STEFANO CUCCHI, PROCESSO SUI DEPISTAGGI
Ma c’è ancora un’altra grande parentesi legata alla morte di Stefano Cucchi, ed è proprio quella che ha a che fare con i depistaggi, che secondo il pm Giovanni Musarò “hanno toccato picchi da film dell’orrore”, come riporta AdnKronos. Sono in tutto otto i Carabinieri imputati nel processo tra cui il generale Alessandro Casarsa, all’epoca dei fatti comandante del Gruppo Roma e Lorenzo Sabatino, allora comandante del reparto operativo dei carabinieri di Roma. I militari sono accusati a vario titolo di falso, favoreggiamento, omessa denuncia e calunnia. L’inchiesta del pm Musarò ruota attorno alle annotazioni redatte da due piantoni dopo la morte di Cucchi e modificate al fine di far sparire ogni riferimento ai dolori che il geometra avrebbe lamentato la notte dell’arresto, dopo essere stato vittima di un pestaggio nella stazione dei carabinieri. Tuttavia, il processo contro gli otto militari si è aperto con un clamoroso colpo di scena in quanto subito in apertura di udienza il giudice monocratico Federico Bona Galvagno si è astenuto giustificandosi e spiegando di essere un ex carabiniere attualmente in congedo. Un’astensione che, come rammenta Repubblica, è giunta dopo la richiesta sollevata dalla famiglia di Stefano Cucchi che, stando a quanto emerso da alcune fonti, aveva saputo del suo passato nell’Arma. L’udienza è stata così rinviata al prossimo 16 dicembre, quando sarà presente un nuovo giudice, Giulia Cavallone che avrà il compito di esprimersi sugli otto carabinieri nell’ambito dell’inchiesta sul depistaggio.
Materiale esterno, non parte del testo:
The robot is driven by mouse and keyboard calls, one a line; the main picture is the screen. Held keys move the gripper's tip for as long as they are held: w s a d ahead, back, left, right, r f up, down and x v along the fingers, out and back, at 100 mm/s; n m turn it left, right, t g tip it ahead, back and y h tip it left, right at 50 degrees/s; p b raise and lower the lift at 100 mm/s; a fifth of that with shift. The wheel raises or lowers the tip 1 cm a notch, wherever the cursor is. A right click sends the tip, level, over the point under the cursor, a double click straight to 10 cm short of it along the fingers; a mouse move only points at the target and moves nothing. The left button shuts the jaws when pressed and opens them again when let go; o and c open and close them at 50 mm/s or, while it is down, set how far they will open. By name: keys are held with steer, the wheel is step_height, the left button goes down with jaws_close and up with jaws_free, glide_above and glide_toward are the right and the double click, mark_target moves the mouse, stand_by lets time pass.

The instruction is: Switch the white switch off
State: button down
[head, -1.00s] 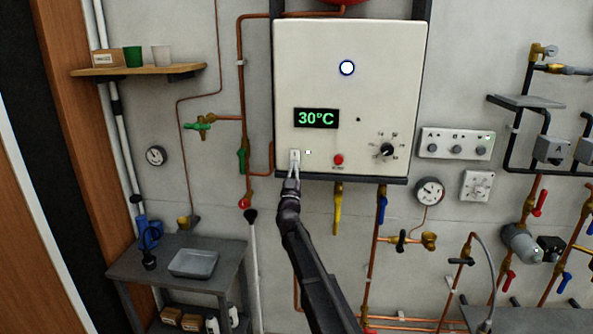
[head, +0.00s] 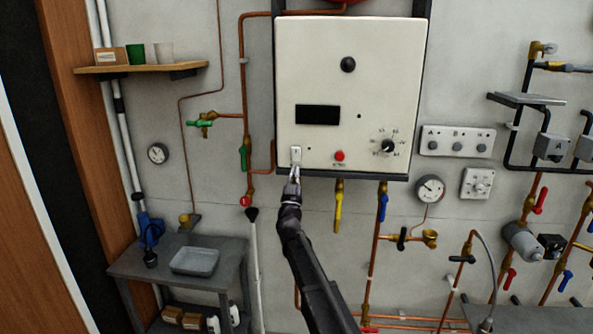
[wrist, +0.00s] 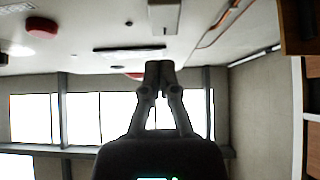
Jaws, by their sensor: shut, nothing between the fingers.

LE CONDANNE A CARICO DEI CARABINIERI
Gli uomini dell’Arma erano già entrati nel processo sulla morte di Stefano Cucchi, precisamente in quello che si è concluso la scorsa settimana. Si è trattato del processo principale sulla morte del 31enne romano nato dall’inchiesta su cinque carabinieri. Il pm aveva chiesto di condannare Alessio Di Bernardo e Raffaele D’Alessandro a 18 anni di reclusione per l’accusa di omicidio preterintenzionale. Al tempo stesso aveva chiesto l’assoluzione dalla stessa accusa “per non aver commesso il fatto” per il militare dell’Arma Francesco Tedesco. Al termine del processo i giudici della I Corte d’Assise del Tribunale di Roma hanno condannato i primi due militari a 12 anni di reclusione e assolto Tedesco, l’imputato-teste che aveva svelato il pestaggio subito da Cucchi accusando i suoi due colleghi. “Sono molto soddisfatto. E’ finito un incubo”, aveva commentato dopo la sentenza, come riferisce Tgcom24. Per Tedesco il aveva chiesto la condanna a 3 anni e mezzo per l’accusa di falso, poi ridotta dai giudici a 2 anni e mezzo. Per la stessa accusa è stato condannato anche maresciallo Roberto Mandolini (all’epoca dei fatti comandante interinale della Stazione Appia). Assolti, infine, Vincenzo Nicolardi e Tedesco e Mandolini dall’accusa di calunnia.